■ Written problem
Starting at the line containing "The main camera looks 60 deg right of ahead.", please quote every line up to and including the line containing "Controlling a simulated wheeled", exactly, and nothing beyond.

■ Record excerpts

>> Start

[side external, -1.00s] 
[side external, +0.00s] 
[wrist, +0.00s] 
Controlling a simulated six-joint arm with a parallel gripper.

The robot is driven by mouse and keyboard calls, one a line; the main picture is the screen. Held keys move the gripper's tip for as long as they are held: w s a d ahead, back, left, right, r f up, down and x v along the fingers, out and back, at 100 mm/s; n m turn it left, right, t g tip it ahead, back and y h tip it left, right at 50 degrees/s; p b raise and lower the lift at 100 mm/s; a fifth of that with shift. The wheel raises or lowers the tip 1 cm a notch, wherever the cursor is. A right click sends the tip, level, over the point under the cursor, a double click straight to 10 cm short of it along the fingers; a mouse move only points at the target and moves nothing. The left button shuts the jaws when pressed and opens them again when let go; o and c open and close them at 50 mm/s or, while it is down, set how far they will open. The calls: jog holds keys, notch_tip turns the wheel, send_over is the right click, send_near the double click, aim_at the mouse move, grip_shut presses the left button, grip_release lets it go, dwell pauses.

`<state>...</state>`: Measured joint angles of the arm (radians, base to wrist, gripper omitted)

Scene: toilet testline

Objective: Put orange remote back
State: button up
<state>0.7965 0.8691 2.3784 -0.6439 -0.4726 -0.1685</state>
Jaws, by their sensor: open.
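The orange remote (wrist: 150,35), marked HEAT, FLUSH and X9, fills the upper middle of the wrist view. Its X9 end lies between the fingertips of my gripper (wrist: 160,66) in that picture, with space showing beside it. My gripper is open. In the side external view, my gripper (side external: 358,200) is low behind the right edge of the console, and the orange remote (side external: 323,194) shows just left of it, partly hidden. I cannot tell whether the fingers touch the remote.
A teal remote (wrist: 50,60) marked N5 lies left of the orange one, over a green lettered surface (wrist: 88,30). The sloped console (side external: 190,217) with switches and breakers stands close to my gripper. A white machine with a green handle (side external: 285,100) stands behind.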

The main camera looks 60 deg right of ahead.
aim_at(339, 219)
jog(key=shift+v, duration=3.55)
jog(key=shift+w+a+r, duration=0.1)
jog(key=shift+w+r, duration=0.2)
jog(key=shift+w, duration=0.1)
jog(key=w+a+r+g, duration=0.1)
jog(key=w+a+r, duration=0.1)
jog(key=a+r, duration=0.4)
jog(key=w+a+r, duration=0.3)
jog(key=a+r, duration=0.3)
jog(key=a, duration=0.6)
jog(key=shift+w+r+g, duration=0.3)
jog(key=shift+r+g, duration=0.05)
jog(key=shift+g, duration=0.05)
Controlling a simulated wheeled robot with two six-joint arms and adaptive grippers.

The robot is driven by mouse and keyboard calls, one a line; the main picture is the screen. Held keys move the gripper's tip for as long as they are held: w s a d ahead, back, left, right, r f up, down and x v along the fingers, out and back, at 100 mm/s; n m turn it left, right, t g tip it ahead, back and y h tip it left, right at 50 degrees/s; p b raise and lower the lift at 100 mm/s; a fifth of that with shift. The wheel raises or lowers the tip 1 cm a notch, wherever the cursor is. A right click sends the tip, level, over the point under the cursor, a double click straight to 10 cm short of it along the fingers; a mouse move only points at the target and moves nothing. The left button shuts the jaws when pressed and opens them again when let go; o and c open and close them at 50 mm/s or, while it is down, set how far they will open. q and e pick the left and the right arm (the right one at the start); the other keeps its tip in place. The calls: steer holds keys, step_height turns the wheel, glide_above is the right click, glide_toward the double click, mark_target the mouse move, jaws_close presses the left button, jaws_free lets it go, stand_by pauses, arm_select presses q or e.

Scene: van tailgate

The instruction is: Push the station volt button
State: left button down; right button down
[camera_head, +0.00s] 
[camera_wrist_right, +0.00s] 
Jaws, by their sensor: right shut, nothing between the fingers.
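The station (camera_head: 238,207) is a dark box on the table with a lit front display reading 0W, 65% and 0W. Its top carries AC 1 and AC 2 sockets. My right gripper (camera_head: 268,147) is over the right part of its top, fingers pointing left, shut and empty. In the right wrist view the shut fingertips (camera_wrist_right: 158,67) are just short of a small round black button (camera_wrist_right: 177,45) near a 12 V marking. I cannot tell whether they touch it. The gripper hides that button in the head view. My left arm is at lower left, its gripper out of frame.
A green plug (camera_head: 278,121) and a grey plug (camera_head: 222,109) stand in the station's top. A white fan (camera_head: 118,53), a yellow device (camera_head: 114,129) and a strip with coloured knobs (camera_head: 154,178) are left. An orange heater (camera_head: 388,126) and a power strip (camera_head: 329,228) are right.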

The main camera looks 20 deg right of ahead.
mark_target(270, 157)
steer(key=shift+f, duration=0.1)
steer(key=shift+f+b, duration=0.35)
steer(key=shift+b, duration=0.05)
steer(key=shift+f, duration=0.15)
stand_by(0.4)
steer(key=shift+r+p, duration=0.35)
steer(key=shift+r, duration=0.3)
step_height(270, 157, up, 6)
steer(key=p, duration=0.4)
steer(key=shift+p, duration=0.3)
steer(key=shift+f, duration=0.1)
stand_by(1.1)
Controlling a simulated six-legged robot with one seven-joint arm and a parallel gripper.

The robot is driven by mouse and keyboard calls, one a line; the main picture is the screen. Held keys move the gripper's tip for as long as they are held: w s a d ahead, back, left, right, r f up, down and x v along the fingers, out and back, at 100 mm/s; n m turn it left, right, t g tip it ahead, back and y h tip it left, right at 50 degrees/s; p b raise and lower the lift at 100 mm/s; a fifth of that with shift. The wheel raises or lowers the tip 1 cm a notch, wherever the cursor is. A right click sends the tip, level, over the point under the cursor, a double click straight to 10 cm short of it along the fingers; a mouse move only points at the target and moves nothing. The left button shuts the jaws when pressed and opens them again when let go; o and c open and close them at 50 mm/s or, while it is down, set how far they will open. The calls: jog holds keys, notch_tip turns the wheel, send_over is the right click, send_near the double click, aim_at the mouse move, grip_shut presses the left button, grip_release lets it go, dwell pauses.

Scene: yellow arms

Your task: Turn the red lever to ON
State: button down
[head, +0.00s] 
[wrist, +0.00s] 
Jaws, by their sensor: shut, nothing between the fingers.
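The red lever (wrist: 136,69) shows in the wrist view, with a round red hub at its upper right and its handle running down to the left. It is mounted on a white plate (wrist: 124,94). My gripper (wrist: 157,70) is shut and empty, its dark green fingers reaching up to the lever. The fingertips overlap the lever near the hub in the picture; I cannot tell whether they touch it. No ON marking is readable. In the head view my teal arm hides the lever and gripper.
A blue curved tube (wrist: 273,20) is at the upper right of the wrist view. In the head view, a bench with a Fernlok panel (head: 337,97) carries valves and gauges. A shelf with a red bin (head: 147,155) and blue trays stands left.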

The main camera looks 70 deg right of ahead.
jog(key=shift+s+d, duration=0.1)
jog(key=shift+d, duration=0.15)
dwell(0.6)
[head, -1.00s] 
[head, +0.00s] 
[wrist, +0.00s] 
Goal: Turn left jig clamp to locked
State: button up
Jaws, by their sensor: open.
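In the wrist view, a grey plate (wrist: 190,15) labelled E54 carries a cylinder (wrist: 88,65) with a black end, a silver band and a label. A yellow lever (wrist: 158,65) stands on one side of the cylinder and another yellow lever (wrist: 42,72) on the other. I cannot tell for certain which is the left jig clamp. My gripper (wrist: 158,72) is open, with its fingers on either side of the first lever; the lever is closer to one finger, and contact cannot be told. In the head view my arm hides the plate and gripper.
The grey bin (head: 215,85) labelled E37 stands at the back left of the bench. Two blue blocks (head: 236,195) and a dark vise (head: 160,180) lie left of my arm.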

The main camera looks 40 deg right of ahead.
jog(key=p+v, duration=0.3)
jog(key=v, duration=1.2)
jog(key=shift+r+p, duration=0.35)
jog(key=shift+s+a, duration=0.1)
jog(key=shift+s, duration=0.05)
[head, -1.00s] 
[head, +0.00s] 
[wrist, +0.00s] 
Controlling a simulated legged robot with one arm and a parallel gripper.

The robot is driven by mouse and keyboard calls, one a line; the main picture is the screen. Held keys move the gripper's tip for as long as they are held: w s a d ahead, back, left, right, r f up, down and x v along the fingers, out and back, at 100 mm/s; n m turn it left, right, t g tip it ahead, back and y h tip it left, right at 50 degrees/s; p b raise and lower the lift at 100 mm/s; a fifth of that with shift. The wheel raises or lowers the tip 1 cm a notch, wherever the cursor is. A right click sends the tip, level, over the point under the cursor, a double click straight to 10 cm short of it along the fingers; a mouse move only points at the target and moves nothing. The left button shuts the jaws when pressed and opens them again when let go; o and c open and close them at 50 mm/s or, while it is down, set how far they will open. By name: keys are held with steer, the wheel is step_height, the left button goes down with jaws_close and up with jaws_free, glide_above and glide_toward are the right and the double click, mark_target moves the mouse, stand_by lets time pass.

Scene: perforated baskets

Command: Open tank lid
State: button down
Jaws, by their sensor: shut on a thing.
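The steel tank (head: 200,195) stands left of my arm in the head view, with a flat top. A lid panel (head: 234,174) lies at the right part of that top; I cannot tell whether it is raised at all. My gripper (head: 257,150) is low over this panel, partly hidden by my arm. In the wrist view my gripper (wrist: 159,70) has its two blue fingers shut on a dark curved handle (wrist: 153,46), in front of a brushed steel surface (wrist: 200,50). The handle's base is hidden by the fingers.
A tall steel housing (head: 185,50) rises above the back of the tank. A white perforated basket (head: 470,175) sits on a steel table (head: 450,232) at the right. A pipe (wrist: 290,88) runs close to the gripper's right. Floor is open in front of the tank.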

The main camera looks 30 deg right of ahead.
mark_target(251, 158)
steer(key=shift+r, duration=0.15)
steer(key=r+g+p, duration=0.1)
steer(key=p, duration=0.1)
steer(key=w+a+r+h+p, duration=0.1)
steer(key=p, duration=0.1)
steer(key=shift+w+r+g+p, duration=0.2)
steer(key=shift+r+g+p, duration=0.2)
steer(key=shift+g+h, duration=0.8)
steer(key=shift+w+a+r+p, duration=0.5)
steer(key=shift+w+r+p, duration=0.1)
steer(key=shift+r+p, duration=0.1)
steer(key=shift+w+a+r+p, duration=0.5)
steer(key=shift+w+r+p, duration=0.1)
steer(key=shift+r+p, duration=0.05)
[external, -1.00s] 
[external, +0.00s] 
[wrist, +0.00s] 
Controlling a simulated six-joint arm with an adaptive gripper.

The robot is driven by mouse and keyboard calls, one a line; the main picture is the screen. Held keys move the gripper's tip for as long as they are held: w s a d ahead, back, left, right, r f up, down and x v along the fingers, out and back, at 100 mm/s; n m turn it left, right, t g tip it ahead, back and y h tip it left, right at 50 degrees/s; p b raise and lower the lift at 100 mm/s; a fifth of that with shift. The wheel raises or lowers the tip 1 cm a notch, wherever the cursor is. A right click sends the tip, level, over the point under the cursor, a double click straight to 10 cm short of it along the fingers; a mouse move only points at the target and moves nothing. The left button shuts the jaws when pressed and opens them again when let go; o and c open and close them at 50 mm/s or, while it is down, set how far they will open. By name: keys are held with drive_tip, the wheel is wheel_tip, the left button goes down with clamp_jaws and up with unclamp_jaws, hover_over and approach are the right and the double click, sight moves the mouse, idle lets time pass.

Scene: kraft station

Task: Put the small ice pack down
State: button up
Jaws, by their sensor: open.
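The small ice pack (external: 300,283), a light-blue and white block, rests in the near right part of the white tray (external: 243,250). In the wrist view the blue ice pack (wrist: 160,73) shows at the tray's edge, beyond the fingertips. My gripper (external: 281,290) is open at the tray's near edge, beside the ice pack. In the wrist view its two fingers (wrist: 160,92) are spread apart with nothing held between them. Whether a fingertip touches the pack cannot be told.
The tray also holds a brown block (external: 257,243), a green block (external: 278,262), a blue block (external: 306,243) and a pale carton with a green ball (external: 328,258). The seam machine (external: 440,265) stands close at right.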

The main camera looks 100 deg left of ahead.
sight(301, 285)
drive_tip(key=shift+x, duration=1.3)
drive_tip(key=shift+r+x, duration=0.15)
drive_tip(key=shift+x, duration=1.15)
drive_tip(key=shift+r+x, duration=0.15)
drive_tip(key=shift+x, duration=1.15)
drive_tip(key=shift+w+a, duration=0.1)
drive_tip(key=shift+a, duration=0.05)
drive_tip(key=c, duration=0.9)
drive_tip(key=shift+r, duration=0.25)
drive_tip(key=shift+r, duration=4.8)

>> End

■ Written response
The main camera looks 60 deg right of ahead.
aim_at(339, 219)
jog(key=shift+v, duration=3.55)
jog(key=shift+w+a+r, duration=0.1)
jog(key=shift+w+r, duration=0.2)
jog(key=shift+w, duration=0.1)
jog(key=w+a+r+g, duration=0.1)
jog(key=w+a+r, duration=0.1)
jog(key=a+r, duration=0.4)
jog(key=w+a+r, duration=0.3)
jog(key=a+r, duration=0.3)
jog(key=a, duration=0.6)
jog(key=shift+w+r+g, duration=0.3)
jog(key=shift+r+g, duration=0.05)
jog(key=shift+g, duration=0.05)
Controlling a simulated wheeled robot with two six-joint arms and adaptive grippers.

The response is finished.